● **PROBLEM TO SOLVE**: Write out the listing below without alteration, omitting its pictures.

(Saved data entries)
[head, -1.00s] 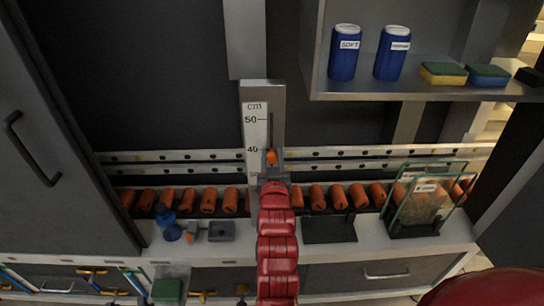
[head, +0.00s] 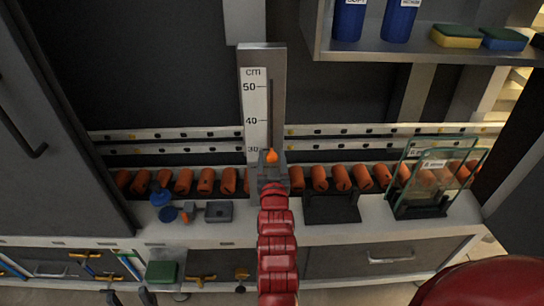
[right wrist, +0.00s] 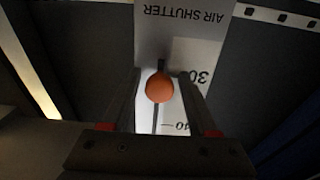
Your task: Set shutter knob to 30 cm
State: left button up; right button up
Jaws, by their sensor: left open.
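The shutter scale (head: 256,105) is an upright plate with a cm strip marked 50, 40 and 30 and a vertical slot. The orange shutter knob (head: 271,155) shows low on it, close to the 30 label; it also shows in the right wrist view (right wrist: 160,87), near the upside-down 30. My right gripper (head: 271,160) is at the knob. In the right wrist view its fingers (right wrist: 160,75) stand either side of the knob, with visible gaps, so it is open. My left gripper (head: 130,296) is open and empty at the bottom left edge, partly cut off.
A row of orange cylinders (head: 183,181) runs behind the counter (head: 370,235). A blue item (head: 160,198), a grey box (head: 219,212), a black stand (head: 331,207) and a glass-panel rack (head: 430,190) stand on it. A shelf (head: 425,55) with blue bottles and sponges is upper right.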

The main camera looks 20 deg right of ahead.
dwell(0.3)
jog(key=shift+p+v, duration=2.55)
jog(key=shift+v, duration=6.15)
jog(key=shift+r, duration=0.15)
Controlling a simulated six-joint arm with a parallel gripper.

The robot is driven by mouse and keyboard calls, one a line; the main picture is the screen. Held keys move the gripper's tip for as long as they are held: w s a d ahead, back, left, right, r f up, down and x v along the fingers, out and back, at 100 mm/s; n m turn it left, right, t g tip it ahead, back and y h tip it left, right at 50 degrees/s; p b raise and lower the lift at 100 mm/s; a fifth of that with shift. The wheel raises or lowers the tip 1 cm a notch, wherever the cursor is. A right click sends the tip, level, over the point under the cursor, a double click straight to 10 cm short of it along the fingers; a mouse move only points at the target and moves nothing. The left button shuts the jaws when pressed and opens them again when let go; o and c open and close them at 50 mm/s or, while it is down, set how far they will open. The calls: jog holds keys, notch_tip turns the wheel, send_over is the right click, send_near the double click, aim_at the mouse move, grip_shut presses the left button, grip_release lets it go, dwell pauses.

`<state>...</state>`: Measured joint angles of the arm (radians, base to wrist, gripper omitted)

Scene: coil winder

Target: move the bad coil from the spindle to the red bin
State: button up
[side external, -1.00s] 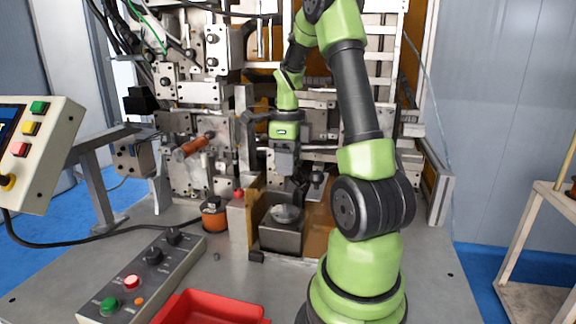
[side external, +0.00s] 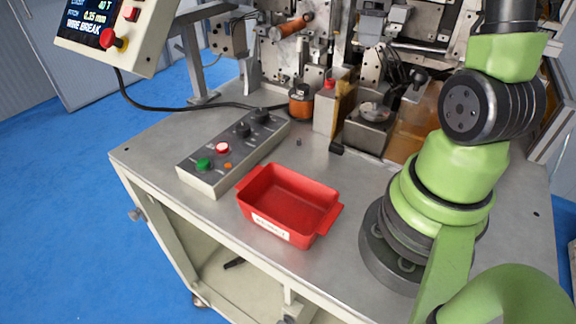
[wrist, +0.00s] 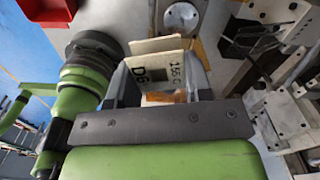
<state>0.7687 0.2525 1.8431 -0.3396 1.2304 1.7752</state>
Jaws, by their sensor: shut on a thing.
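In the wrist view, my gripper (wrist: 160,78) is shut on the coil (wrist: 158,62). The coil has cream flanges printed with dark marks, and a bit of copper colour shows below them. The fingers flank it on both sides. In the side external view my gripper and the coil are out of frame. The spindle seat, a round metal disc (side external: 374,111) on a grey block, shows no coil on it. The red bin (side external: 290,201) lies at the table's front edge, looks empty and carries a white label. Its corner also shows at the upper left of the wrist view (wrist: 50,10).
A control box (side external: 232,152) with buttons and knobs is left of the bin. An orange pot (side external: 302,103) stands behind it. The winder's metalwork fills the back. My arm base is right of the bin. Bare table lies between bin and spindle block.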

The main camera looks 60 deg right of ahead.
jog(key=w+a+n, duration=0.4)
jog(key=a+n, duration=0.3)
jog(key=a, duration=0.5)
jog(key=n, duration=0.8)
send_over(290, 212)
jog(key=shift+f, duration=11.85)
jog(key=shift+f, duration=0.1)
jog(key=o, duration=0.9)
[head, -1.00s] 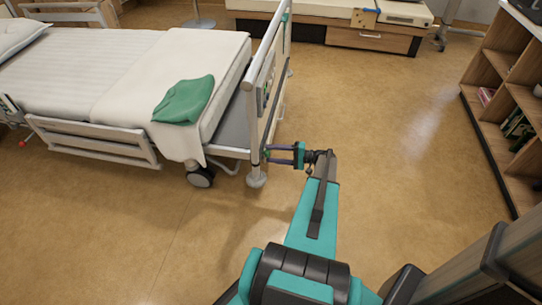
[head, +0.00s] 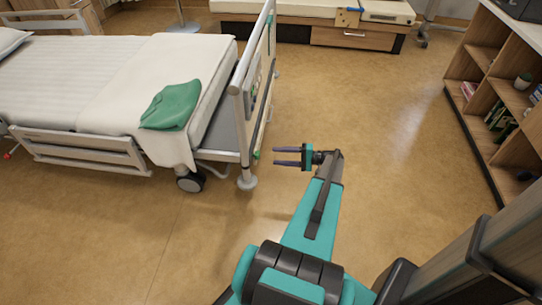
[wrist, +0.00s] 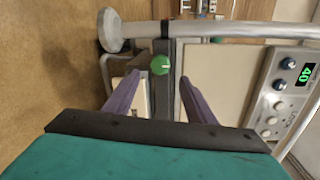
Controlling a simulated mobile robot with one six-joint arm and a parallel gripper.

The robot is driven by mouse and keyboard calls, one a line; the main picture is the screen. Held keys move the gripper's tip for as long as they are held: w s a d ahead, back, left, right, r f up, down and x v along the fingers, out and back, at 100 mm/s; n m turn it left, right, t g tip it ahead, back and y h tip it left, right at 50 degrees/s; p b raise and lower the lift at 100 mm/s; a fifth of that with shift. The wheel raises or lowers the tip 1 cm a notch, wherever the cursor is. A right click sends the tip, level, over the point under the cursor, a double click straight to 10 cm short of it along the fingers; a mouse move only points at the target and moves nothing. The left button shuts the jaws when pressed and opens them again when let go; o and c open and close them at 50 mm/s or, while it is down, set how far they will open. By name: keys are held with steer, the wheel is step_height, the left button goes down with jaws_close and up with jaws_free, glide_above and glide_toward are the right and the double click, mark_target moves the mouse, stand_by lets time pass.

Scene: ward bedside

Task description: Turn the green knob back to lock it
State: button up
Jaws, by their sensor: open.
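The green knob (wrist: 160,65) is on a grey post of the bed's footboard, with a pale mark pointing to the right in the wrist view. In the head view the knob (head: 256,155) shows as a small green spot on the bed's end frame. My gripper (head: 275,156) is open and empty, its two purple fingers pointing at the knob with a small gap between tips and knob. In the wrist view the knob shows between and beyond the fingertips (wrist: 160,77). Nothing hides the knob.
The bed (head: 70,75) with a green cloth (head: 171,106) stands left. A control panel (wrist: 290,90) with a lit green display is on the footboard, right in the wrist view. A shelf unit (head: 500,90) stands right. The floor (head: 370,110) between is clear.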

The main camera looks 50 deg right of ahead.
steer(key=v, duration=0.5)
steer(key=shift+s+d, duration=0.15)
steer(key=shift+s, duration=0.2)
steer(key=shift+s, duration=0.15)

● **ANSWER**:
[head, -1.00s] 
[head, +0.00s] 
[right wrist, +0.00s] 
Your task: Set shutter knob to 30 cm
State: left button up; right button up
Jaws, by their sensor: left open.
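The shutter scale (head: 256,105) is an upright plate with a cm strip marked 50, 40 and 30 and a vertical slot. The orange shutter knob (head: 271,155) shows low on it, close to the 30 label; it also shows in the right wrist view (right wrist: 160,87), near the upside-down 30. My right gripper (head: 271,160) is at the knob. In the right wrist view its fingers (right wrist: 160,75) stand either side of the knob, with visible gaps, so it is open. My left gripper (head: 130,296) is open and empty at the bottom left edge, partly cut off.
A row of orange cylinders (head: 183,181) runs behind the counter (head: 370,235). A blue item (head: 160,198), a grey box (head: 219,212), a black stand (head: 331,207) and a glass-panel rack (head: 430,190) stand on it. A shelf (head: 425,55) with blue bottles and sponges is upper right.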

The main camera looks 20 deg right of ahead.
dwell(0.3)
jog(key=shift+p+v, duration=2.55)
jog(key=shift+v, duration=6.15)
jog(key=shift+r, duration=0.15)
Controlling a simulated six-joint arm with a parallel gripper.

The robot is driven by mouse and keyboard calls, one a line; the main picture is the screen. Held keys move the gripper's tip for as long as they are held: w s a d ahead, back, left, right, r f up, down and x v along the fingers, out and back, at 100 mm/s; n m turn it left, right, t g tip it ahead, back and y h tip it left, right at 50 degrees/s; p b raise and lower the lift at 100 mm/s; a fifth of that with shift. The wheel raises or lowers the tip 1 cm a notch, wherever the cursor is. A right click sends the tip, level, over the point under the cursor, a double click straight to 10 cm short of it along the fingers; a mouse move only points at the target and moves nothing. The left button shuts the jaws when pressed and opens them again when let go; o and c open and close them at 50 mm/s or, while it is down, set how far they will open. The calls: jog holds keys, notch_tip turns the wheel, send_over is the right click, send_near the double click, aim_at the mouse move, grip_shut presses the left button, grip_release lets it go, dwell pauses.

`<state>...</state>`: Measured joint angles of the arm (radians, base to wrist, gripper omitted)

Scene: coil winder

Target: move the bad coil from the spindle to the red bin
State: button up
[side external, -1.00s] 
[side external, +0.00s] 
[wrist, +0.00s] 
<state>0.7687 0.2525 1.8431 -0.3396 1.2304 1.7752</state>
Jaws, by their sensor: shut on a thing.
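In the wrist view, my gripper (wrist: 160,78) is shut on the coil (wrist: 158,62). The coil has cream flanges printed with dark marks, and a bit of copper colour shows below them. The fingers flank it on both sides. In the side external view my gripper and the coil are out of frame. The spindle seat, a round metal disc (side external: 374,111) on a grey block, shows no coil on it. The red bin (side external: 290,201) lies at the table's front edge, looks empty and carries a white label. Its corner also shows at the upper left of the wrist view (wrist: 50,10).
A control box (side external: 232,152) with buttons and knobs is left of the bin. An orange pot (side external: 302,103) stands behind it. The winder's metalwork fills the back. My arm base is right of the bin. Bare table lies between bin and spindle block.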

The main camera looks 60 deg right of ahead.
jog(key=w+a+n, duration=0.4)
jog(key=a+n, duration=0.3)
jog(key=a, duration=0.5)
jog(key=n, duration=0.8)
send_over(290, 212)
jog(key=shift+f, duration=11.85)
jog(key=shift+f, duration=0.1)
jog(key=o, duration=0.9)
[head, -1.00s] 
[head, +0.00s] 
[wrist, +0.00s] 
Controlling a simulated mobile robot with one six-joint arm and a parallel gripper.

The robot is driven by mouse and keyboard calls, one a line; the main picture is the screen. Held keys move the gripper's tip for as long as they are held: w s a d ahead, back, left, right, r f up, down and x v along the fingers, out and back, at 100 mm/s; n m turn it left, right, t g tip it ahead, back and y h tip it left, right at 50 degrees/s; p b raise and lower the lift at 100 mm/s; a fifth of that with shift. The wheel raises or lowers the tip 1 cm a notch, wherever the cursor is. A right click sends the tip, level, over the point under the cursor, a double click straight to 10 cm short of it along the fingers; a mouse move only points at the target and moves nothing. The left button shuts the jaws when pressed and opens them again when let go; o and c open and close them at 50 mm/s or, while it is down, set how far they will open. By name: keys are held with steer, the wheel is step_height, the left button goes down with jaws_close and up with jaws_free, glide_above and glide_toward are the right and the double click, mark_target moves the mouse, stand_by lets time pass.

Scene: ward bedside

Task description: Turn the green knob back to lock it
State: button up
Jaws, by their sensor: open.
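The green knob (wrist: 160,65) is on a grey post of the bed's footboard, with a pale mark pointing to the right in the wrist view. In the head view the knob (head: 256,155) shows as a small green spot on the bed's end frame. My gripper (head: 275,156) is open and empty, its two purple fingers pointing at the knob with a small gap between tips and knob. In the wrist view the knob shows between and beyond the fingertips (wrist: 160,77). Nothing hides the knob.
The bed (head: 70,75) with a green cloth (head: 171,106) stands left. A control panel (wrist: 290,90) with a lit green display is on the footboard, right in the wrist view. A shelf unit (head: 500,90) stands right. The floor (head: 370,110) between is clear.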

The main camera looks 50 deg right of ahead.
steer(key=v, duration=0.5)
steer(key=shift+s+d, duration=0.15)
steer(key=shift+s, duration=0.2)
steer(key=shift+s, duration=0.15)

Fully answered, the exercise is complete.